AIM → Return the full material exactly.

COLLECTED MATERIAL →
§
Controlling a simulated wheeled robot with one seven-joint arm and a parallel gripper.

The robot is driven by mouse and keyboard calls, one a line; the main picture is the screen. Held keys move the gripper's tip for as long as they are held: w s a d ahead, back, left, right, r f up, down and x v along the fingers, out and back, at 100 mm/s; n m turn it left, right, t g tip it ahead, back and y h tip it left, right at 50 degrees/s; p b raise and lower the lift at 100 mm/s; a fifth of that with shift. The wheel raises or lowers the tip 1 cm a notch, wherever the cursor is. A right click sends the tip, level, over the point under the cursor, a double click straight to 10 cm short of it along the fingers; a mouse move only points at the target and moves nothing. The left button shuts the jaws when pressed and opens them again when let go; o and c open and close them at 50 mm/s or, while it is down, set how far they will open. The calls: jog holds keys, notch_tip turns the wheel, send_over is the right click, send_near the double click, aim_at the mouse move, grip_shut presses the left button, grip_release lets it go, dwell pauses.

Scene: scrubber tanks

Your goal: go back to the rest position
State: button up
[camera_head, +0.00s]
§
SOLUTION →
Controlling a simulated wheeled robot with one seven-joint arm and a parallel gripper.

The robot is driven by mouse and keyboard calls, one a line; the main picture is the screen. Held keys move the gripper's tip for as long as they are held: w s a d ahead, back, left, right, r f up, down and x v along the fingers, out and back, at 100 mm/s; n m turn it left, right, t g tip it ahead, back and y h tip it left, right at 50 degrees/s; p b raise and lower the lift at 100 mm/s; a fifth of that with shift. The wheel raises or lowers the tip 1 cm a notch, wherever the cursor is. A right click sends the tip, level, over the point under the cursor, a double click straight to 10 cm short of it along the fingers; a mouse move only points at the target and moves nothing. The left button shuts the jaws when pressed and opens them again when let go; o and c open and close them at 50 mm/s or, while it is down, set how far they will open. The calls: jog holds keys, notch_tip turns the wheel, send_over is the right click, send_near the double click, aim_at the mouse move, grip_shut presses the left button, grip_release lets it go, dwell pauses.

Scene: scrubber tanks

Your goal: go back to the rest position
State: button up
[camera_head, +0.00s]

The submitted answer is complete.